◆ The problem: Set down precisely the lines from the line with "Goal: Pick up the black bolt" through the end of the material, inclusive, and no pictures.

(Rows from a robot dataset)
# # # # # # #

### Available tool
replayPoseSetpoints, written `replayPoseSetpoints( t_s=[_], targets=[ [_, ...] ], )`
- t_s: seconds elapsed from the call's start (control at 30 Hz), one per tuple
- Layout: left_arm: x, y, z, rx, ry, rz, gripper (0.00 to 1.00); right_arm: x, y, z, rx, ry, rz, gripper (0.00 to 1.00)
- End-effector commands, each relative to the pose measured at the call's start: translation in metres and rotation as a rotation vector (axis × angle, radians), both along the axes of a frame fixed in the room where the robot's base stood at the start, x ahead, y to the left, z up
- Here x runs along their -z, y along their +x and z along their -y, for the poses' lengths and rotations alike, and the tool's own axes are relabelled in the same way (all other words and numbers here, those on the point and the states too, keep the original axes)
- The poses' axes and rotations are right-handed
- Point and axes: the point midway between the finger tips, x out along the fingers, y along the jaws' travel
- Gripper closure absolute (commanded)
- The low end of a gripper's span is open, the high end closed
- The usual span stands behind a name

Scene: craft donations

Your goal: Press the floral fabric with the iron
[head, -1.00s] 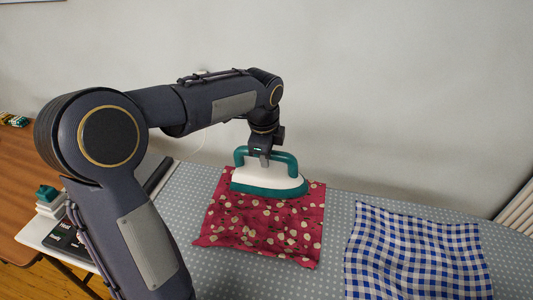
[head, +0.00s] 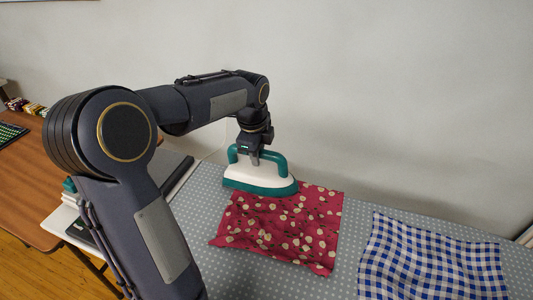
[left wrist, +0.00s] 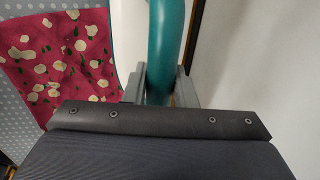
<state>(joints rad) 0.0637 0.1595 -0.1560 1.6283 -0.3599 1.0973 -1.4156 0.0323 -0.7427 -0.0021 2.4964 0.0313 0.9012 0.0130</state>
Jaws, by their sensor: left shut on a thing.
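The floral fabric (head: 285,238), red with cream flowers, lies spread and slightly rumpled on the dotted ironing surface; it also shows at the left of the left wrist view (left wrist: 62,60). The iron (head: 262,177) has a white body and a teal handle and base. It is at the fabric's far left corner, partly past the left edge. I cannot tell if its base touches the cloth. My left gripper (head: 255,156) is shut on the iron's handle, which stands between the fingers in the left wrist view (left wrist: 165,45). My right gripper is not in view.
A blue and white checked cloth (head: 430,262) lies to the right on the dotted ironing surface (head: 350,210). A wall (head: 400,100) rises behind. A brown table (head: 30,185) with small items is at the left. Bare surface lies between the cloths.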

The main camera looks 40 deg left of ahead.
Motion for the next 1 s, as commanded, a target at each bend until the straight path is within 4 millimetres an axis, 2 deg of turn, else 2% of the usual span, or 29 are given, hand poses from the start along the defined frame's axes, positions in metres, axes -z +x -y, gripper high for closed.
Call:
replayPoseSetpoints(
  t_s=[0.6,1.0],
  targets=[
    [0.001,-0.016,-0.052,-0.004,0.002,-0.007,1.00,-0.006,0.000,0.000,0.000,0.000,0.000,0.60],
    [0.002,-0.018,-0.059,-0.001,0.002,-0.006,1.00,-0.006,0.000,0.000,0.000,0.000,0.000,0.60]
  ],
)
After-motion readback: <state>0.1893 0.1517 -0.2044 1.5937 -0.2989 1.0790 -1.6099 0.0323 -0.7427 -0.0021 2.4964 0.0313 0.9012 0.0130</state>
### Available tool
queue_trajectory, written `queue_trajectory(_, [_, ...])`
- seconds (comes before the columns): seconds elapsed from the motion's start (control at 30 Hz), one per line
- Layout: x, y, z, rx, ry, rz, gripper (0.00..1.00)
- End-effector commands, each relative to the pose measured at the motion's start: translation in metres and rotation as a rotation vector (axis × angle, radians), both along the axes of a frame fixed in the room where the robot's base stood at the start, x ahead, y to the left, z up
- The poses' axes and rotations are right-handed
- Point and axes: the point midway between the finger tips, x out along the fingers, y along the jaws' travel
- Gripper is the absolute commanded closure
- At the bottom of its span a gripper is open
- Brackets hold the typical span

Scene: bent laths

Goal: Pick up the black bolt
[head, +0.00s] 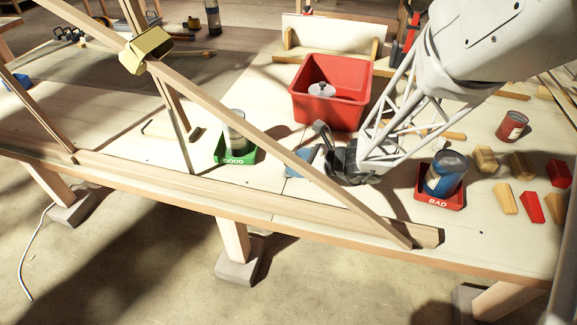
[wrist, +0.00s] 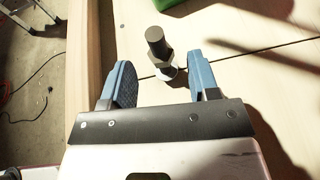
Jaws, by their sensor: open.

# # # # # # #

◆ Task answer:
Goal: Pick up the black bolt
[head, +0.00s] 
[wrist, +0.00s] 
Jaws, by their sensor: open.

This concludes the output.